> RAW DATA
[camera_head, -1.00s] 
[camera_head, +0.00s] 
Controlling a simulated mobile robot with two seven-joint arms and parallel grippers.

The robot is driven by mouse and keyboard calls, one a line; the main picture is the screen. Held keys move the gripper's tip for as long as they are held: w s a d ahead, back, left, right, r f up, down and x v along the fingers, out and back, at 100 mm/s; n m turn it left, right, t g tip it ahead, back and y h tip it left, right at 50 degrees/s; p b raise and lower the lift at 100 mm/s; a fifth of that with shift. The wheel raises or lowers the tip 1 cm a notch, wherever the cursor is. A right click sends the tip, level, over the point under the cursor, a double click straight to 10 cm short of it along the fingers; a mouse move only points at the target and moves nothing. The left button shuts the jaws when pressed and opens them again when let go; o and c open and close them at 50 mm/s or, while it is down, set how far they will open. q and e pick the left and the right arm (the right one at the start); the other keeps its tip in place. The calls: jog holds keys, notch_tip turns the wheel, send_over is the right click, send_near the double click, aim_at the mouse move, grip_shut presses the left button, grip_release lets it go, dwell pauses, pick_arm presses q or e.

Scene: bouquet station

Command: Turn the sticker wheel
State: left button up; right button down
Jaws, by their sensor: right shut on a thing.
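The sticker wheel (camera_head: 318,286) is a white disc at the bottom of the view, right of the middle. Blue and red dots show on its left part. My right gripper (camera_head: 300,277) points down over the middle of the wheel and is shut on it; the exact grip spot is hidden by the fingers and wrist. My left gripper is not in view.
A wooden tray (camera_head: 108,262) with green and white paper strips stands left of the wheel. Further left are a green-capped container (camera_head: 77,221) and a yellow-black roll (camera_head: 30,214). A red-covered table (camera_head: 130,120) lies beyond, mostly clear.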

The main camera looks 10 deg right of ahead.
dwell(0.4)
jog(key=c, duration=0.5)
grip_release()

> WHAT THE TASK REQUIRES
Extract each line from the listing above, please, and repeat it exactly.

> RESPONSE
[camera_head, -1.00s] 
[camera_head, +0.00s] 
Controlling a simulated mobile robot with two seven-joint arms and parallel grippers.

The robot is driven by mouse and keyboard calls, one a line; the main picture is the screen. Held keys move the gripper's tip for as long as they are held: w s a d ahead, back, left, right, r f up, down and x v along the fingers, out and back, at 100 mm/s; n m turn it left, right, t g tip it ahead, back and y h tip it left, right at 50 degrees/s; p b raise and lower the lift at 100 mm/s; a fifth of that with shift. The wheel raises or lowers the tip 1 cm a notch, wherever the cursor is. A right click sends the tip, level, over the point under the cursor, a double click straight to 10 cm short of it along the fingers; a mouse move only points at the target and moves nothing. The left button shuts the jaws when pressed and opens them again when let go; o and c open and close them at 50 mm/s or, while it is down, set how far they will open. q and e pick the left and the right arm (the right one at the start); the other keeps its tip in place. The calls: jog holds keys, notch_tip turns the wheel, send_over is the right click, send_near the double click, aim_at the mouse move, grip_shut presses the left button, grip_release lets it go, dwell pauses, pick_arm presses q or e.

Scene: bouquet station

Command: Turn the sticker wheel
State: left button up; right button down
Jaws, by their sensor: right shut on a thing.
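The sticker wheel (camera_head: 318,286) is a white disc at the bottom of the view, right of the middle. Blue and red dots show on its left part. My right gripper (camera_head: 300,277) points down over the middle of the wheel and is shut on it; the exact grip spot is hidden by the fingers and wrist. My left gripper is not in view.
A wooden tray (camera_head: 108,262) with green and white paper strips stands left of the wheel. Further left are a green-capped container (camera_head: 77,221) and a yellow-black roll (camera_head: 30,214). A red-covered table (camera_head: 130,120) lies beyond, mostly clear.

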The main camera looks 10 deg right of ahead.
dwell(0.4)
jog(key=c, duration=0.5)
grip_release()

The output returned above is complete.